┌─ DATA EXCERPTS
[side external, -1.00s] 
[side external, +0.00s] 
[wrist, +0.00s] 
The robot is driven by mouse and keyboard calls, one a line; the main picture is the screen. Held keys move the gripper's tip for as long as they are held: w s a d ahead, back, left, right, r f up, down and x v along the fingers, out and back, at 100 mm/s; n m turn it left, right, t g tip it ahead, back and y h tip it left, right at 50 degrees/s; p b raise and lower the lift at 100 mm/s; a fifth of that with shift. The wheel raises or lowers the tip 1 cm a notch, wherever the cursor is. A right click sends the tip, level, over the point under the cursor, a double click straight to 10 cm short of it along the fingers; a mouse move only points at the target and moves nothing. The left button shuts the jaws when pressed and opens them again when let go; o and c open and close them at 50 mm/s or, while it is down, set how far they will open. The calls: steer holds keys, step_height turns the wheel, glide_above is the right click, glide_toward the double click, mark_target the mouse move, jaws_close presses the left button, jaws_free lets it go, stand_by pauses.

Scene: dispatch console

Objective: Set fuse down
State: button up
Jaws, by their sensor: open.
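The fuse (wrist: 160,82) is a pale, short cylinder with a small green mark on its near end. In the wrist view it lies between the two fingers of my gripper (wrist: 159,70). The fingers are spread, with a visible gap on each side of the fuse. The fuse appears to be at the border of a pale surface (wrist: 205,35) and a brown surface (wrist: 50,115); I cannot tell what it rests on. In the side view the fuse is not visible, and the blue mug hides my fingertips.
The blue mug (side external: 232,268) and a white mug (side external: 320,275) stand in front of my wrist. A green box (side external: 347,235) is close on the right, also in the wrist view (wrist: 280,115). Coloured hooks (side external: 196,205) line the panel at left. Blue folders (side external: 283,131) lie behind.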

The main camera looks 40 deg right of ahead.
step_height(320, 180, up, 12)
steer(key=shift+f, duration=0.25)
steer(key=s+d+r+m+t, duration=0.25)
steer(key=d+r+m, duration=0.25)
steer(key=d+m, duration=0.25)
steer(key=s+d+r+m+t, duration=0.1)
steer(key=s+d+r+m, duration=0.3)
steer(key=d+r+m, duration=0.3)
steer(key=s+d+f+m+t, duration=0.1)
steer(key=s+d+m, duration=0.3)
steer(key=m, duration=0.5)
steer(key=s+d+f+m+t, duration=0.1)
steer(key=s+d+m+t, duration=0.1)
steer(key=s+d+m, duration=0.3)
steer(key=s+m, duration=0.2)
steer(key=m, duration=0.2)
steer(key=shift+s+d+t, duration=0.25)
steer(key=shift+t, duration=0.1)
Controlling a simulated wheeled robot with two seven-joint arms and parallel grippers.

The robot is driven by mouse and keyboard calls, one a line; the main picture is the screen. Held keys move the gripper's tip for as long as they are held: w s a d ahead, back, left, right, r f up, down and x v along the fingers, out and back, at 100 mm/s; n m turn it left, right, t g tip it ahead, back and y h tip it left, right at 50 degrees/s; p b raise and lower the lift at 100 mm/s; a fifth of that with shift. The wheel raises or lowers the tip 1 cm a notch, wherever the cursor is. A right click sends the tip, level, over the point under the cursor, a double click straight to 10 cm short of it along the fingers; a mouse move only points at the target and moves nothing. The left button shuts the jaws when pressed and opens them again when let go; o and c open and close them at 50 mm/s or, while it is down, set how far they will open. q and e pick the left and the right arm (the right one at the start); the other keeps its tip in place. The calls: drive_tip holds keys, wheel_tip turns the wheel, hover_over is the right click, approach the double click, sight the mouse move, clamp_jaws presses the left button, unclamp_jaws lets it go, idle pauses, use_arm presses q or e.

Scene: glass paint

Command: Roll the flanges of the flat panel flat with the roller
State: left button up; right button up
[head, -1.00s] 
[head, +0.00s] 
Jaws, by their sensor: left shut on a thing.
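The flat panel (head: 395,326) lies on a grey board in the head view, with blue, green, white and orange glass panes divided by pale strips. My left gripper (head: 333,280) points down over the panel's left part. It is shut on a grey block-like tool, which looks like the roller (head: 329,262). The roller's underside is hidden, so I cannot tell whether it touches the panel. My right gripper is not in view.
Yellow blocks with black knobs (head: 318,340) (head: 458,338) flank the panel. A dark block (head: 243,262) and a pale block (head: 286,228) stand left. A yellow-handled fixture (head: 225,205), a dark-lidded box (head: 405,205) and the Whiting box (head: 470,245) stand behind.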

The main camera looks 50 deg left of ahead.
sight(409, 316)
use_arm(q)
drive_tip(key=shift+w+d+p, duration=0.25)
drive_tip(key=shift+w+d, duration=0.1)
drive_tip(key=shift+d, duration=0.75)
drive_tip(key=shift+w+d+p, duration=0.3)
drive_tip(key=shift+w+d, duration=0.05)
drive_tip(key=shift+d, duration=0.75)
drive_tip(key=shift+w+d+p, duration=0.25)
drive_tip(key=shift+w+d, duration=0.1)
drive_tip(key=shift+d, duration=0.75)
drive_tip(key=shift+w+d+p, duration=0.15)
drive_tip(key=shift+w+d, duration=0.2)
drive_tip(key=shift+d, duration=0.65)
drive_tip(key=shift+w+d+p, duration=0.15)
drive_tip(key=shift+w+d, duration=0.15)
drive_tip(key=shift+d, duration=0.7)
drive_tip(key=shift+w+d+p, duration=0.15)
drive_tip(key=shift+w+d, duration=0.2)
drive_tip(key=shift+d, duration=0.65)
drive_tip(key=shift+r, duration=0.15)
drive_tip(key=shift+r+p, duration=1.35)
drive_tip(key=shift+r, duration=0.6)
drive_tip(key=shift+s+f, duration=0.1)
└─
┌─ DATA EXCERPTS
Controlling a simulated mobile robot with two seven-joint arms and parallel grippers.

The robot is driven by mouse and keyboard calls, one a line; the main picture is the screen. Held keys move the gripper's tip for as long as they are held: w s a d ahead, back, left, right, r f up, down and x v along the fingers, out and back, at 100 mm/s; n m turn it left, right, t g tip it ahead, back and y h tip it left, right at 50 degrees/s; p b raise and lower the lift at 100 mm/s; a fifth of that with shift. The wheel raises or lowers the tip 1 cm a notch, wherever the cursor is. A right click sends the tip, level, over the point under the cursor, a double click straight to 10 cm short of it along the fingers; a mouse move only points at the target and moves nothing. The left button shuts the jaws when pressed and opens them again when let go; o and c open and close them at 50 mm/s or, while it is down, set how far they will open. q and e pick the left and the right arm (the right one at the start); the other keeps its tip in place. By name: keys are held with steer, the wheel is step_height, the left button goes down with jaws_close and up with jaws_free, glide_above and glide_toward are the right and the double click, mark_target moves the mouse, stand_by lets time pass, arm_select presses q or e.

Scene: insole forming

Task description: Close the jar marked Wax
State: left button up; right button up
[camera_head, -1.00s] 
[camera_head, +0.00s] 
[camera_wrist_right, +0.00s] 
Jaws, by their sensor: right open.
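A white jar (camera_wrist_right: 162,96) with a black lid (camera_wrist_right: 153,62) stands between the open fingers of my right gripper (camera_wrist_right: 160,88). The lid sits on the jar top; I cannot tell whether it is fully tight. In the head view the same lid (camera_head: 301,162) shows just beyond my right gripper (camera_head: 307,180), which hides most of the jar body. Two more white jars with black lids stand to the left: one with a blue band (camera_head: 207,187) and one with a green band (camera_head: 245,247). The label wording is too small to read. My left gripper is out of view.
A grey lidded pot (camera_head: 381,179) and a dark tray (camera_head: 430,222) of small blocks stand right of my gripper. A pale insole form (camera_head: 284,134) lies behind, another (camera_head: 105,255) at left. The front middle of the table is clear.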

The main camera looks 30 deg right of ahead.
└─
Every line that holds the word "Controlling" should be extracted.

__ANSWER TO THE EXERCISE__.
Controlling a simulated wheeled robot with two seven-joint arms and parallel grippers.
Controlling a simulated mobile robot with two seven-joint arms and parallel grippers.

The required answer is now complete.